A priori, pourtant, les moyens sont là. La Cour indique que l’UE a consacré 46,4 milliards d’euros sur la programmation 2014-2020 pour améliorer la qualité de l’air. Un montant qui devrait quadrupler sur l’actuel programmation (185,5 milliards d’euros). Reste à relever le défi de leur déploiement. La Cour prend comme exemple la difficile mise en place, tant politiquement que juridiquement, des zones à faibles émissions. D’autant que l’électromobilité peine toujours à convaincre la population. En témoigne l’échec de deux projets grecs : l’un prévoyant d’installer 4.500 points de recharge public d’ici à la fin de 2025 (à la mi-avril dernier, les demandes de financement adressées ne concernaient que 459 points de recharge) ; l’autre visant le renouvellement de la flotte de taxis (110 demandes reçues, alors que l’objectif est de remplacer 1.770 véhicules). Au passage, la Cour ne semble pas totalement convaincue par les résultats obtenus par ces ZFE. 

Lutte contre la pollution sonore : l’élève a fait l’impasse sur la matière

Le bilan est encore plus terne côté pollution sonore, tout le monde semblant faire l’impasse en la matière. "Les actions de lutte contre le bruit ne sont pas prioritaires dans les villes sélectionnées et ne sont, au mieux, que partiellement mises en œuvre", estime la Cour.

Selon elle, l’UE elle-même ne paraît guère investie. La Cour note que cette dernière n’est même pas en mesure de chiffrer le montant de l’aide qu’elle alloue à ce combat. Elle met également en relief le fait que "la directive sur le bruit dans l’environnement de 2002 n’a jamais été révisée" (même si elle l’envisage – voir notre article du 24 mars 2023). Et, plus encore, que l’UE n’y a fixé "aucune valeur limite ni aucun objectif de réduction européen", rendant ainsi les (éventuels) progrès accomplis en matière de réduction de la pollution sonore "difficiles à évaluer". La seule véritable contrainte pour les États membres consiste à présenter régulièrement des cartes de bruit stratégiques afin d’évaluer l’exposition de la population et des plans d’action pour réduire la pollution sonore. Une obligation qui n’est pour autant guère respectée – y compris par la France (voie notre article du 25 juillet dernier) –, la Cour constatant des "plans d’action qui [ont] pris du retard ou n'exist[ent] pas du tout". 

Une autorité trop laxiste ?

La Cour pointe ici la responsabilité d’une Commission européenne jugée trop laxiste. 

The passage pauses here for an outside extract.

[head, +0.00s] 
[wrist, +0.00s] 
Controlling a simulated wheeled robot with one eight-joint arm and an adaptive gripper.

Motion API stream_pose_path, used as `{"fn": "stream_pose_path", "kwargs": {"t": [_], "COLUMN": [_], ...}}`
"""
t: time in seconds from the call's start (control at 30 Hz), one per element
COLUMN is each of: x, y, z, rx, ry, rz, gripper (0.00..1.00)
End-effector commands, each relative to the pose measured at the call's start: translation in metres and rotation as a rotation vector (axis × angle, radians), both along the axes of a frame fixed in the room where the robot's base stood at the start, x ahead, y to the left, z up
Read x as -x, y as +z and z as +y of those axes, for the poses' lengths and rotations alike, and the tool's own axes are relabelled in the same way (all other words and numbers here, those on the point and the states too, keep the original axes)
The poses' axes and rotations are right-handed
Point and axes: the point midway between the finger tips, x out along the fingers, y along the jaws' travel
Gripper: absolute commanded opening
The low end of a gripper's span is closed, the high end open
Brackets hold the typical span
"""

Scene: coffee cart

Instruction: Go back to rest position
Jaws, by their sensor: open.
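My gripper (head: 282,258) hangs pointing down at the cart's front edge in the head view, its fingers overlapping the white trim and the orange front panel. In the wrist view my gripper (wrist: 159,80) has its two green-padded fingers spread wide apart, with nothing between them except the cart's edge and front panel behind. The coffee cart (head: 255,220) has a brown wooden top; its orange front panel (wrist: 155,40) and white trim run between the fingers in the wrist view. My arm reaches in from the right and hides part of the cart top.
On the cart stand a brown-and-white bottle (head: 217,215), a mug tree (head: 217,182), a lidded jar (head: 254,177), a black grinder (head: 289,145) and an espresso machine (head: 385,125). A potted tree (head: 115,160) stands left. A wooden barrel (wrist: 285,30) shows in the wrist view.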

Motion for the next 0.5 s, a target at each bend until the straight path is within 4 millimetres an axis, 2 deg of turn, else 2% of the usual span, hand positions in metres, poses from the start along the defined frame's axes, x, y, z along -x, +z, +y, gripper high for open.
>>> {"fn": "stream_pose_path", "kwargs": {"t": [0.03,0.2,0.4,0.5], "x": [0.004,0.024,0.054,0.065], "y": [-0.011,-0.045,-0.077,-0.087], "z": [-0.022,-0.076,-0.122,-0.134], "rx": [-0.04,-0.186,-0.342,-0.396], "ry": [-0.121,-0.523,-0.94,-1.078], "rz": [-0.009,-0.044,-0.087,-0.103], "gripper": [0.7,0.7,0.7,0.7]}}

D’abord, cette dernière tarde à sévir. La Cour relève par exemple que la Commission européenne n’avait engagé des procédures d’infraction contre l’Espagne, la Pologne et la Grèce que respectivement 5, 6 et 9 ans après avoir eu connaissance du non-respect du délai applicable au polluant NO2.

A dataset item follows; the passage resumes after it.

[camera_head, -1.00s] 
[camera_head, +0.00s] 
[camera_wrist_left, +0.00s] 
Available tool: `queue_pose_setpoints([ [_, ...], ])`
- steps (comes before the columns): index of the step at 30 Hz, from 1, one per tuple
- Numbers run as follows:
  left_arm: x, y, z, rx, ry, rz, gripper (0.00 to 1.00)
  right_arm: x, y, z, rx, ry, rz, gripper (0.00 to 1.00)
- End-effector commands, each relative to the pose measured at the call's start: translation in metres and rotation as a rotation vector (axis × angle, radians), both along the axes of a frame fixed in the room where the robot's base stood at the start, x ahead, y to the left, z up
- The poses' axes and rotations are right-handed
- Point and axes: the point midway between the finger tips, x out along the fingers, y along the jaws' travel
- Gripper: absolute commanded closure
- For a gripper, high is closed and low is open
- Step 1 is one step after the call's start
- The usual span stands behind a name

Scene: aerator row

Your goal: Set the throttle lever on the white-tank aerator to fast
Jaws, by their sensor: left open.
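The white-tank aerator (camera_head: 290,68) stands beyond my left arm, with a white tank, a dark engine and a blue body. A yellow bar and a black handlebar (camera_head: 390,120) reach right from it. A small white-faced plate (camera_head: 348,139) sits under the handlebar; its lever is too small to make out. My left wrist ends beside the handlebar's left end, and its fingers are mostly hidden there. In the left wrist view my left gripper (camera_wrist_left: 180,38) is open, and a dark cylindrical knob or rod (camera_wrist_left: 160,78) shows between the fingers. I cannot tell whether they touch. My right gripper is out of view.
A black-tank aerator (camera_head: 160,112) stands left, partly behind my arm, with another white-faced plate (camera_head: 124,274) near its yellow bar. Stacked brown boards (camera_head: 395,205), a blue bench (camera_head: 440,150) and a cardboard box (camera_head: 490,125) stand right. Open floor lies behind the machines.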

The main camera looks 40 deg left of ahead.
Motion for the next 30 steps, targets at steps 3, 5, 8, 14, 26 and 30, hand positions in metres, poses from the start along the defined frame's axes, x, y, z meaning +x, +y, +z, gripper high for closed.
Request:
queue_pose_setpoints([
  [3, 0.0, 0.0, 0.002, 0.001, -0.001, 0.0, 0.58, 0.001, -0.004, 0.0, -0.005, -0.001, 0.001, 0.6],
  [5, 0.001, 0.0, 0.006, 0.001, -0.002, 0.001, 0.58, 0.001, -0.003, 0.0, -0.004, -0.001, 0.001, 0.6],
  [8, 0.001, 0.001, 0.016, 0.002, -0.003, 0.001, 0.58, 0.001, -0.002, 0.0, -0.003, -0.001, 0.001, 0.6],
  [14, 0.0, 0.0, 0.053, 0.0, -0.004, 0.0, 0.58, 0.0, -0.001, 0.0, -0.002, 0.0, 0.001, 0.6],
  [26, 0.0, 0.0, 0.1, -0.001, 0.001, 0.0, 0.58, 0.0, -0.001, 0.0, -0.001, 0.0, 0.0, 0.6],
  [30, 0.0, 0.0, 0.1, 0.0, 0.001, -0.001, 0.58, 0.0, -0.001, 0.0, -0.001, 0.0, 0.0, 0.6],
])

Ensuite, ses procédures sont trop longues. Sur les huit cas d’infraction relatifs à la pollution atmosphérique que la Cour a examinés en détail, elle constate que deux dossiers ouverts depuis plus de dix ans n’étaient toujours pas clôturés et que, dans cinq autres cas, la durée maximale de trois ans que s’est fixée la Commission a été dépassée. Sur les 106 procédures engagées depuis l’entrée en vigueur des directives sur la qualité de l’air ambiant, sur les plafonds d’émissions nationaux, et sur le bruit dans l’environnement, seules 54 sont clôturées.

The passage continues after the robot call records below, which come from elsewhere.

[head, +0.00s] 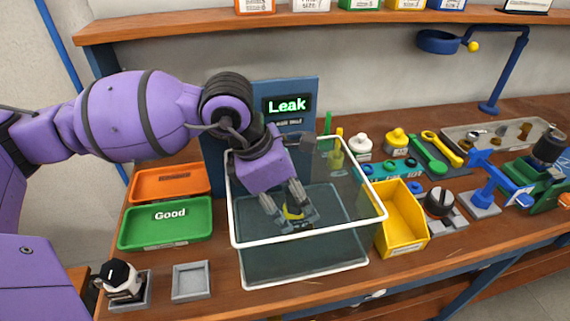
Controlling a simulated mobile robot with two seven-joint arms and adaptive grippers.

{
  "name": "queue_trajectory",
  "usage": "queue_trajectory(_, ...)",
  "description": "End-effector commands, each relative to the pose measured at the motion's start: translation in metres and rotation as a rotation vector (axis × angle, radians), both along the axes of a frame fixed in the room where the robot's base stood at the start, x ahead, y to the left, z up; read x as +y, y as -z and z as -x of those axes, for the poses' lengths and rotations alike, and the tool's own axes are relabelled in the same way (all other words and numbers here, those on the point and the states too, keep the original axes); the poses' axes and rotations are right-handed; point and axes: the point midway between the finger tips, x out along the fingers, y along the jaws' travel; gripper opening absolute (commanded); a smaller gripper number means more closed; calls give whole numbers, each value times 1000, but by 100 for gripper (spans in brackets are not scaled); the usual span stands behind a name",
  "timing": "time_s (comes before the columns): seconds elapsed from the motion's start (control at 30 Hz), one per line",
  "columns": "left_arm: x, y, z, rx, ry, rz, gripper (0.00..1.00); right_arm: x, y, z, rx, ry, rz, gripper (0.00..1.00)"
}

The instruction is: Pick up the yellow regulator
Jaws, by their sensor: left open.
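My left gripper (296,222) reaches down into the clear, white-rimmed tank (303,286). Its fingers are open and point downward. Behind the tank, a blue panel bears a display (287,105) reading "Leak" in green. My right gripper is not in view.
A green tray (168,235) marked "Good" and an orange tray (150,188) lie left of the tank. A yellow bin (405,212) stands close on its right. Wrenches, white and yellow parts and fixtures crowd the bench's right side. A shelf (180,24) runs above.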

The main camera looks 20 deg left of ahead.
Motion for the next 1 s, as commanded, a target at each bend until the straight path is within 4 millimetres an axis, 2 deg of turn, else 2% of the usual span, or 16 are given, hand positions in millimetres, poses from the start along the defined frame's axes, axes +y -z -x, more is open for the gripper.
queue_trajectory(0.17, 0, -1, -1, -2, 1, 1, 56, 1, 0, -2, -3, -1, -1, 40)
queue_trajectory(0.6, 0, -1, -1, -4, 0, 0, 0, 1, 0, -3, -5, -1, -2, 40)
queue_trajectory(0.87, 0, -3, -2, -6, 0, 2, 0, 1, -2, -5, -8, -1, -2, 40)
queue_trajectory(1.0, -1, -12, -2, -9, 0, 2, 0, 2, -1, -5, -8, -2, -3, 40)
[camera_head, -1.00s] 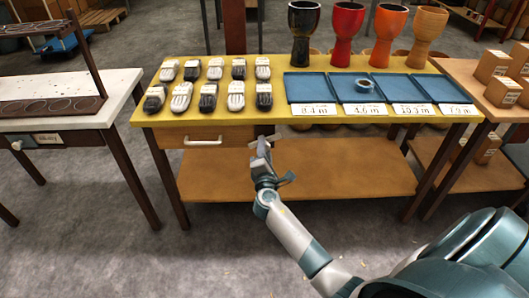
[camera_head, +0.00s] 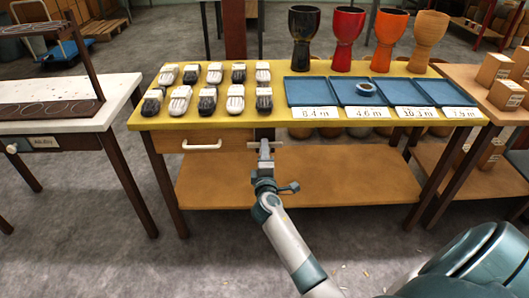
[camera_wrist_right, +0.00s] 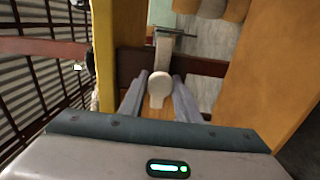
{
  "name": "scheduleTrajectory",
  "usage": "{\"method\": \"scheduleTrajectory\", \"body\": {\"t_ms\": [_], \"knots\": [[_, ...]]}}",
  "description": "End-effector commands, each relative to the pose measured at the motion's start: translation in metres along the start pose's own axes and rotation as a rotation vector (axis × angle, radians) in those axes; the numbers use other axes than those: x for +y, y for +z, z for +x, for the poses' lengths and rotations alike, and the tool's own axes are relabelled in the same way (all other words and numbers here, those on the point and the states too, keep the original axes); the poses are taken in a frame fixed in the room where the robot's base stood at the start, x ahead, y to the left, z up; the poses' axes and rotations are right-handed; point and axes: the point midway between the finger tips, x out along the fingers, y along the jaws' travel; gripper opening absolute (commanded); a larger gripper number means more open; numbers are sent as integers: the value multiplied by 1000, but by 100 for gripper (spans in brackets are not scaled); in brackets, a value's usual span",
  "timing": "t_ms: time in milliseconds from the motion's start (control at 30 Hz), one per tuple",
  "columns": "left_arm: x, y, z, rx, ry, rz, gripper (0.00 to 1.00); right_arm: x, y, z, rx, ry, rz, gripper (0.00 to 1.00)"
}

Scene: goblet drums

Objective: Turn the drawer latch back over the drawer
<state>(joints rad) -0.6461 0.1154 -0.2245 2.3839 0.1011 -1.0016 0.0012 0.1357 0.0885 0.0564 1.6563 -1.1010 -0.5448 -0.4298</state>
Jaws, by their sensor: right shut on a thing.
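The drawer (camera_head: 190,138) sits closed-looking under the left part of the yellow table, with a white handle (camera_head: 201,145) on its front. My right gripper (camera_head: 265,155) is at the table's front edge, just right of the drawer. In the right wrist view, the pale latch (camera_wrist_right: 160,88) with a rounded end lies between the two grey fingers of my right gripper (camera_wrist_right: 159,94), which are shut on it. In the head view the gripper largely hides the latch, so its exact angle is unclear there. My left gripper is not in view.
The yellow table (camera_head: 270,118) carries several black and white brush-like items, blue trays (camera_head: 308,90) with number cards, and goblet drums (camera_head: 348,38) at the back. A lower wooden shelf (camera_head: 340,170) lies below. A white-topped table (camera_head: 80,115) stands left; boxes (camera_head: 505,93) stand right.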

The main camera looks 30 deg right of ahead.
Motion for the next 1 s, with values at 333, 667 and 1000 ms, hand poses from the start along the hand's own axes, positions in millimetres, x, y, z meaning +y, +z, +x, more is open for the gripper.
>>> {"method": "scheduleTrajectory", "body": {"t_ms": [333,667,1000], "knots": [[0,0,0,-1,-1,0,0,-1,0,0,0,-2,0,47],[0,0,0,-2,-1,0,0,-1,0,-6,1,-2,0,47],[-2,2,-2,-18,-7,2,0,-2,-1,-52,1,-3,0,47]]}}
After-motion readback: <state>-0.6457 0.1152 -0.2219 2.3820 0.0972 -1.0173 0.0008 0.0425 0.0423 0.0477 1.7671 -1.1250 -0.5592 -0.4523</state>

Enfin, ses procédures sont inefficaces. La Cour remarque que si la Commission a eu gain de cause dans trois affaires portées devant la Cour de justice de l’Union européenne contre la Grèce, l’Espagne et la Pologne en matière de qualité de l’air, "dans deux cas, les dépassements ont continué même après l’arrêt de la CJUE" (la France n’y échappe pas : voir notre article du 8 février 2024). Idem en matière de lutte contre le bruit : les procédures lancées en 2016 et 2017 contre ces mêmes États membres "étaient toujours en cours au moment de l’audit et aucun des trois pays ne satisfait aux exigences de la directive".

Absence de coordination

Sur le fond, la Cour juge que les élèves ne sont pas toujours fautifs. Elle dénonce notamment le manque de coordination entre autorités locales et/ou entre autorités locales et nationales. Et de prendre l’exemple de Cracovie (dans l’ensemble plutôt en tête de classe, loin devant Barcelone et plus encore devant une Athènes proche du radiateur), où les concentrations de PM10 et de PM2,5 ont considérablement diminué avec l’interdiction d’utiliser des combustibles solides pour le chauffage édictée en 2019, mais qui reste affectée "par la pollution générée par les municipalités et les régions voisines". Dans la capitale grecque, c’est "un manque de coordination et une absence de répartition claire des fonctions entre les ministères et les représentants de la ville" qui est pointé.

L’exercice est dans tous les cas difficile. La Cour observe ainsi qu’à Barcelone, les limitations de circulation ont entraîné une augmentation de 33% des activités commerciales dans certains quartiers, "où les bars et restaurants sont devenus de nouvelles sources de bruit".